They are the crimes for which no one has ever made amends. The transatlantic slave trade enslaved between 10 and 12 million Africans. Historians estimate that 15 to 25% of the men and women packed into the slave ships died before they reached the Americas. The only people ever to be compensated? Slave owners and traders, to make up for their lost earnings when slavery ended. Today, generations later, the white majorities in the US and former colonial powers including the UK continue to benefit from the wealth generated by slavery. The descendants of enslaved Africans continue to suffer poverty and prejudice. Millions still face discrimination and limited access to education and jobs. Some say that only a broad programme of reparations – not just financial compensation, but acknowledgement of the crimes committed and the lasting damage caused – can begin to make up for the atrocity of slavery and bring an end to the systemic injustice millions of people still face.
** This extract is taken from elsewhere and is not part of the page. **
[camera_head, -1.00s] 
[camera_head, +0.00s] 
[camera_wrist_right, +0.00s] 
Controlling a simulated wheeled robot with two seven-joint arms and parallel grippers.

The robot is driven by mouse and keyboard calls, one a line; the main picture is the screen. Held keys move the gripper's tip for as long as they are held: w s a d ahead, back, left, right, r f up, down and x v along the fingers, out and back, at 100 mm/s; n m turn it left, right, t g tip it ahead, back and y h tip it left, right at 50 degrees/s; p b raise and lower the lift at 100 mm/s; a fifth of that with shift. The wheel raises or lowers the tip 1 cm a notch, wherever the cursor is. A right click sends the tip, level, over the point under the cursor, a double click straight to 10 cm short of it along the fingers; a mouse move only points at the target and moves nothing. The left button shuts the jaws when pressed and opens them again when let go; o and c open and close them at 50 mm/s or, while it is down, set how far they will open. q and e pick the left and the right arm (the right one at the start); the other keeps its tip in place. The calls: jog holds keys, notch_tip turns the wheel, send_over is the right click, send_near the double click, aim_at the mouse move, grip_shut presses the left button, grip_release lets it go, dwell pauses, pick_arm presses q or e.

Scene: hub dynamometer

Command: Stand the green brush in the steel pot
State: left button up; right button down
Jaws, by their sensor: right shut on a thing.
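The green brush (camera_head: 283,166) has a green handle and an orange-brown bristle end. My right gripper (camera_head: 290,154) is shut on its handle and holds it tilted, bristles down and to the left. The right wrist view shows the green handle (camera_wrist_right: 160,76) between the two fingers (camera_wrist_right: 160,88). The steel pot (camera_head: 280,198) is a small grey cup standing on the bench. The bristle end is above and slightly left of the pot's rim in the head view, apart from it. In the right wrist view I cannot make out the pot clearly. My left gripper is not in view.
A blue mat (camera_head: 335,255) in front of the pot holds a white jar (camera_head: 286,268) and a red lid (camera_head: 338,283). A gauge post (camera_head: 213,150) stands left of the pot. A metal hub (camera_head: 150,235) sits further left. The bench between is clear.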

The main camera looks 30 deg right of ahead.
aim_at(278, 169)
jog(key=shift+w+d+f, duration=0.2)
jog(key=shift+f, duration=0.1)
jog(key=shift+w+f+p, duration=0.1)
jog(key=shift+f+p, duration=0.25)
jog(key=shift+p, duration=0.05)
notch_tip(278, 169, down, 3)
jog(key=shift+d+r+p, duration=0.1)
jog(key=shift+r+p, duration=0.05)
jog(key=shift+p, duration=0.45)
That would be a disaster, critics of reparations say. The whole idea is flawed. These were crimes committed by and to people long since gone. The costs would cripple economies and hurt the people reparations would supposedly help. Tensions between community groups would only worsen and some on the Right would use reparations as a rallying point to criticise already vulnerable and economically weak minority groups and countries. And good luck finding consensus on constructing a system to decide who gets what; no one would be happy and social tensions would only worsen. Instead of looking backwards, we should all focus on fighting racism now. We have enough pressing problems with discrimination in 2019. Let’s not make them worse by opening old wounds.
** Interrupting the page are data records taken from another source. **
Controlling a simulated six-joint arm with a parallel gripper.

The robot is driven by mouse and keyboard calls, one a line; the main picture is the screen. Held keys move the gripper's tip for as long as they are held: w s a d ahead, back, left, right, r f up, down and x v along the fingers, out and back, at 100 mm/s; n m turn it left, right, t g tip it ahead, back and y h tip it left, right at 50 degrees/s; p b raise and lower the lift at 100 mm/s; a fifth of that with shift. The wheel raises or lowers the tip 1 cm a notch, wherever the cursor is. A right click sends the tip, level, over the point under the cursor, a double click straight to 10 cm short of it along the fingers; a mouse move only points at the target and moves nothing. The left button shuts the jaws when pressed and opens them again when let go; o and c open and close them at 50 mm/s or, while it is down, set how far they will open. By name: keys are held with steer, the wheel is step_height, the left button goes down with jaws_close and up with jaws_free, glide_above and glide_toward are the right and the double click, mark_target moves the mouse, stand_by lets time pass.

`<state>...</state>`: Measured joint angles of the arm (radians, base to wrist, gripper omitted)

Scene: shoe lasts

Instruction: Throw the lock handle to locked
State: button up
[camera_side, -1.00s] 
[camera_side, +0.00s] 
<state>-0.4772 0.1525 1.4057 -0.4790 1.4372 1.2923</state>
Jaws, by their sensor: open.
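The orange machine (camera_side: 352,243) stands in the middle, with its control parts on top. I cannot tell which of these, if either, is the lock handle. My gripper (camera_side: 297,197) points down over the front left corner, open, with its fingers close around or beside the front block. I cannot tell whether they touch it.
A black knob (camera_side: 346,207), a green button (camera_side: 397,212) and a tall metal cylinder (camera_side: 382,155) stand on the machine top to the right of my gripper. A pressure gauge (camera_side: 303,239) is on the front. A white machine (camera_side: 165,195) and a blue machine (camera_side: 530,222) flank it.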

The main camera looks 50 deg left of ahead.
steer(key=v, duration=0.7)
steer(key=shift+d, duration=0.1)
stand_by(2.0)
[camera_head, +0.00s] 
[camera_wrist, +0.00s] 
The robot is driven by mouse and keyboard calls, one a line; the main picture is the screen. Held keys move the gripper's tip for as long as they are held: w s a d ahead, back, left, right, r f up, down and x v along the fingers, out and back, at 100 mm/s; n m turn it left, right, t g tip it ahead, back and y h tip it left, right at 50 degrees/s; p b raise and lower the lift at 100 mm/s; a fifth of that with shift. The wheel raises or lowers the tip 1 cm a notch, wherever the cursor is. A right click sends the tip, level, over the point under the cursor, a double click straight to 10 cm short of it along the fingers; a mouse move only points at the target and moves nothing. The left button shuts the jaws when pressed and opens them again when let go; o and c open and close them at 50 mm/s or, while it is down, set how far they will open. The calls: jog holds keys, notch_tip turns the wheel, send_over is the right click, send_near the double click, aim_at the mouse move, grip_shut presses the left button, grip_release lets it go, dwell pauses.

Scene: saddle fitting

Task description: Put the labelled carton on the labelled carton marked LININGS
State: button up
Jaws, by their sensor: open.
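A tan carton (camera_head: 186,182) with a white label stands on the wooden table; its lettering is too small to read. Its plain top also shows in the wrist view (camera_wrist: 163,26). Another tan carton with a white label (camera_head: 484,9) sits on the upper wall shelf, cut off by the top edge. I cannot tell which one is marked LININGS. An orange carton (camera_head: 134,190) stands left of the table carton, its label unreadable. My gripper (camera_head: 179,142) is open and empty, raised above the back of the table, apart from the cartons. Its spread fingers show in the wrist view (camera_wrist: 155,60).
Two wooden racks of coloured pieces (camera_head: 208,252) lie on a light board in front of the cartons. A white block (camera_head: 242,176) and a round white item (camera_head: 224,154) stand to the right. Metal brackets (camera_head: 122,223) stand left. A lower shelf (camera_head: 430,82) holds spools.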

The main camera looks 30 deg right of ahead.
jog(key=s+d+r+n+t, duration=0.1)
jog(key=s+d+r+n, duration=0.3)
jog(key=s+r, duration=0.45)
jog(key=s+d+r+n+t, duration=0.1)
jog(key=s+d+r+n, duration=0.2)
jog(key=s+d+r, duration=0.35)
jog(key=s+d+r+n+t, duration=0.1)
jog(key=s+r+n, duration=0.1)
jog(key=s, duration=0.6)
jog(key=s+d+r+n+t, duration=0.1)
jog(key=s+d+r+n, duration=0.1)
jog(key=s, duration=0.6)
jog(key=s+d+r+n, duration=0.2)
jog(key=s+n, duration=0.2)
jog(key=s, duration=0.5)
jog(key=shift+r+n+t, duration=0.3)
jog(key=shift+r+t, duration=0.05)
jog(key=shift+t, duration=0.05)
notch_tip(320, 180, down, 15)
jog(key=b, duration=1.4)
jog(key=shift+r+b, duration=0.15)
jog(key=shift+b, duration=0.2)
Join us on 25 September, hear the arguments and decide for yourselves.
Educational consultant and CEO of the charity Generating Genius, which helps young people from disadvantaged backgrounds to study Science and Technology at top Universities. He helped to set up the Science, Maths and I.T. Centre in the department of education at Jamaica’s University of the West Indies. He is author of Black Masculinities and Schooling: How Black Boys Survive Modern Schooling. Since 2015 he has been a member of the Youth Justice Board, sponsored by the Ministry of Justice. Born in London to Jamaican immigrants, he is a descendent of enslaved Africans.
Speakers are subject to change.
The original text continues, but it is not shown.